Female port captain develops app to avoid harassment on board

Female port captain develops app to avoid harassment on board

Female port captain develops app to avoid harassment on board

Ayşe Aslı Başak, one of the three port captains in the world, has developed an application enabling women to instantly report harassment, mobbing and violence they face on board.

Developed together with a Singapore-based start-up under the leadership of the Seafarers International Union, the application will be available to all ships around the globe after the project is finalized, Başak noted.

“We are in the second year of the project, which will last for five years in total,” said Başak, adding that she was inspired by KADES, a mobile application launched by two ministries for women who want to notify security forces without calling them to lodge a complaint and ask for immediate help.

Stating that she learned how much male seafarers were harassed though she designed the project by drawing examples from only female seafarers, Başak said, “This is why we are developing the application in a way that everyone can use it, regardless of whether men or women.”

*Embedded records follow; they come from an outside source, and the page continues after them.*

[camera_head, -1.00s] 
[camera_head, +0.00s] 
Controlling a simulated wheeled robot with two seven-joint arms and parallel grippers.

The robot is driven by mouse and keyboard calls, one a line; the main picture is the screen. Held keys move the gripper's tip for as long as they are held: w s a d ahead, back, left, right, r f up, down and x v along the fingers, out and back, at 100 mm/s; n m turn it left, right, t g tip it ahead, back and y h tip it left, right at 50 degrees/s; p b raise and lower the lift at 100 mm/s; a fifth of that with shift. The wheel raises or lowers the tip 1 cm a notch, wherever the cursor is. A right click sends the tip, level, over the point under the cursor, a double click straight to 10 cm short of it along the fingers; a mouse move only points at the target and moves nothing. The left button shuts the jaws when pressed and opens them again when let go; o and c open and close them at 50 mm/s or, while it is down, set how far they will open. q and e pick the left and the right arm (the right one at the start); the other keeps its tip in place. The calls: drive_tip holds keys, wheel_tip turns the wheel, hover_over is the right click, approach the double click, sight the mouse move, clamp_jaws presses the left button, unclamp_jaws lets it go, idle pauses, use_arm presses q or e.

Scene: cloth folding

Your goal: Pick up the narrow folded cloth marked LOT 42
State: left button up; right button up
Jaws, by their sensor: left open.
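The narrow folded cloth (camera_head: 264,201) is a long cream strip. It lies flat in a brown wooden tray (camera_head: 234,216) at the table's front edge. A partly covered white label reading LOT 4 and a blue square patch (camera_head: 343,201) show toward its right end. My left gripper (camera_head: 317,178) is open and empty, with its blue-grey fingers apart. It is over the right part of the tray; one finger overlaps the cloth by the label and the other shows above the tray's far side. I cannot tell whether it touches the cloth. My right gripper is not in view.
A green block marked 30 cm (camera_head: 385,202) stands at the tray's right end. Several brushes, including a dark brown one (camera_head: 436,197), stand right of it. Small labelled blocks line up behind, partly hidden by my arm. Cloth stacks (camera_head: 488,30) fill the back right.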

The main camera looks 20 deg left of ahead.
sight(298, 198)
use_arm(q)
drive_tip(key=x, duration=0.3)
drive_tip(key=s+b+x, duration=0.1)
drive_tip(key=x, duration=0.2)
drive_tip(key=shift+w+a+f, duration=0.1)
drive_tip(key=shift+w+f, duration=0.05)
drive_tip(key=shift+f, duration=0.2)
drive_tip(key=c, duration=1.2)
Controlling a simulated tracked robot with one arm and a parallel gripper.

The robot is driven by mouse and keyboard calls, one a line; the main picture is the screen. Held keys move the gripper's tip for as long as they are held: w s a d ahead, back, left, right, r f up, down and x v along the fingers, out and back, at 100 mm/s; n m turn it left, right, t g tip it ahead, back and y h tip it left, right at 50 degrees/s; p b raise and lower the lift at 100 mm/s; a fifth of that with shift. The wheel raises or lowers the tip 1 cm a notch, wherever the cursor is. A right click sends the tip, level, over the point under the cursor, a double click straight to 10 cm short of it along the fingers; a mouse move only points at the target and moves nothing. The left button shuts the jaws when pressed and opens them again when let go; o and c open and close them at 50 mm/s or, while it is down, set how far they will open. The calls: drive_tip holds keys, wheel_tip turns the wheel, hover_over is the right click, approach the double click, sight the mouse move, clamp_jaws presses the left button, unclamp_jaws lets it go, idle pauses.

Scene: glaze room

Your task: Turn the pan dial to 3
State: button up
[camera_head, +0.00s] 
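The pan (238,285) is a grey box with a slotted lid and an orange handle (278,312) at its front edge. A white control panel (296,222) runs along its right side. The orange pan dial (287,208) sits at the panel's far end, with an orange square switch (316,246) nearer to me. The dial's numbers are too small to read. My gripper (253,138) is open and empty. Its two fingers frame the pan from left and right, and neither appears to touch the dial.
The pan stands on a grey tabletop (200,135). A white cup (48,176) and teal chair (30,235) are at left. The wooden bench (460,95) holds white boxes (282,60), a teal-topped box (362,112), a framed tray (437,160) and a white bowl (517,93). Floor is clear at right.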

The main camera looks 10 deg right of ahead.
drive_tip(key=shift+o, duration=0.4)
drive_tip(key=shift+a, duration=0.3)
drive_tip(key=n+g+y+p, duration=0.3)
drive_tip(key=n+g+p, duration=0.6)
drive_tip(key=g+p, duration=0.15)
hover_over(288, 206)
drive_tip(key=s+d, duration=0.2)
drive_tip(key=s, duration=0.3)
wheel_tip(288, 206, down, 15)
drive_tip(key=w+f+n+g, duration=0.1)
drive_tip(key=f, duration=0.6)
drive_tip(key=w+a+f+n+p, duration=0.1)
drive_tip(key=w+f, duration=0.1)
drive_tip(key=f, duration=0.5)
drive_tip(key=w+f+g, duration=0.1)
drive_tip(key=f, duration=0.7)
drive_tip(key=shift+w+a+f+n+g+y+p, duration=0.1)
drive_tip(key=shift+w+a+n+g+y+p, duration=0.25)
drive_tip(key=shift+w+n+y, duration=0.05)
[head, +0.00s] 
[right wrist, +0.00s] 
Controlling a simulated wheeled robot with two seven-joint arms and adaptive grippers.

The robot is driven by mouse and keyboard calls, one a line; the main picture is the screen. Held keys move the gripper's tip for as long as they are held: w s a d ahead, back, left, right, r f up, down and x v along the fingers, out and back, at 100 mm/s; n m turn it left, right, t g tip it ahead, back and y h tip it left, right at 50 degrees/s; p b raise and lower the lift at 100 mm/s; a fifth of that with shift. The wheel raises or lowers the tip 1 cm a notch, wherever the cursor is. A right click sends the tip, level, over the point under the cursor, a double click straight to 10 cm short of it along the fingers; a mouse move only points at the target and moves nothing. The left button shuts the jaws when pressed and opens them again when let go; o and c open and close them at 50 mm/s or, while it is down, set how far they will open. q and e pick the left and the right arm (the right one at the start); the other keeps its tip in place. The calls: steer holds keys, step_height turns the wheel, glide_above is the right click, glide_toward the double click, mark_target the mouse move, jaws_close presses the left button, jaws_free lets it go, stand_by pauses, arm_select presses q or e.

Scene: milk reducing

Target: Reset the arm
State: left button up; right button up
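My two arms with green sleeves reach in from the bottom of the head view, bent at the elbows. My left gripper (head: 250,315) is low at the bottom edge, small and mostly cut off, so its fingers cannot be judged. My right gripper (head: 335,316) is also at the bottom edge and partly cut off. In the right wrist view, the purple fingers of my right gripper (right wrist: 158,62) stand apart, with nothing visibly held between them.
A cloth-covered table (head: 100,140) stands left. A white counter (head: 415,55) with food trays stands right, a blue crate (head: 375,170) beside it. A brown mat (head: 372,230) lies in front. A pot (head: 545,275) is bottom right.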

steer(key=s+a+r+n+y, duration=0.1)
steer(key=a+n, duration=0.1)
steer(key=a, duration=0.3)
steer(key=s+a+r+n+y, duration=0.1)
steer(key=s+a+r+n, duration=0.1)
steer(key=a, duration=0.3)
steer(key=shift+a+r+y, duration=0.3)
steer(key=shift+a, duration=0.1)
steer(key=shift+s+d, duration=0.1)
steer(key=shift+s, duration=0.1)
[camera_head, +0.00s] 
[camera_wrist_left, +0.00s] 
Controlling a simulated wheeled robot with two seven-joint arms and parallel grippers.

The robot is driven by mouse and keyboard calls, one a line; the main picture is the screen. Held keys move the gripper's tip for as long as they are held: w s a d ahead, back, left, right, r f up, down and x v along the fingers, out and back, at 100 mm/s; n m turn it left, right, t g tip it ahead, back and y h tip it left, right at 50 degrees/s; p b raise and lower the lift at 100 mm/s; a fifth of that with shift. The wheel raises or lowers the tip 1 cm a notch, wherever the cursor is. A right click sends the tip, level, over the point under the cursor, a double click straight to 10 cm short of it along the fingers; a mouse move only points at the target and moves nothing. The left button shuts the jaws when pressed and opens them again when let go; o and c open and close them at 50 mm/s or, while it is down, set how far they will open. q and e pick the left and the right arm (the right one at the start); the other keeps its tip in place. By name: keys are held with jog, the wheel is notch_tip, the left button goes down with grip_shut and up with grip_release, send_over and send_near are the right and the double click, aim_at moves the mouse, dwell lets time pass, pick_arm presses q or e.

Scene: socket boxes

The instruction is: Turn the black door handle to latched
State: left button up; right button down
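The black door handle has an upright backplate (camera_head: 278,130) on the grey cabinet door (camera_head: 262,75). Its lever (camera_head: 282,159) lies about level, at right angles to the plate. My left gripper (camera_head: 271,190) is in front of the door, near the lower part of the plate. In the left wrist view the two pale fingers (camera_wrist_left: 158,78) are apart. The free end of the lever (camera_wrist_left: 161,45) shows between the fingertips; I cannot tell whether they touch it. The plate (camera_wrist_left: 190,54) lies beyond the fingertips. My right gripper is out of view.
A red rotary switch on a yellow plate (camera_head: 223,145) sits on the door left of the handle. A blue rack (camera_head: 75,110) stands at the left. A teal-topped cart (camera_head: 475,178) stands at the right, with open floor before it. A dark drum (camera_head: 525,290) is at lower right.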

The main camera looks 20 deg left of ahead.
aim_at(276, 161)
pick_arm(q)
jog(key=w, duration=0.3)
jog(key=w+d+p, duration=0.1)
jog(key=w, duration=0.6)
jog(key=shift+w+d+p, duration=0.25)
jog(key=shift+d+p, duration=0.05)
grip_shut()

After graduating at Istanbul Technical University’s (İTÜ) maritime transportation and management engineering department, she had to end her ship captain career due to a health problem, Başak said. “Then, I decided to leave the seas and do something on land and became a port captain.”

A port captain is responsible for mooring the ship to the port, the proper progress of all loading activities at the port and establishing the connection between the port and the ship, Başak explained, noting that there are three female port captains in the world.

Working on the problems of women seafarers, the 31-year-old started to take part in the board of directors of international maritime associations since the age of 25.

Başak was among the “10 successful women to watch” in the maritime field at the Nor-Shipping Fair held in Norway’s Oslo in 2019.

She also provided mentorship to 120 young students in two years with the association she founded called SheFarers.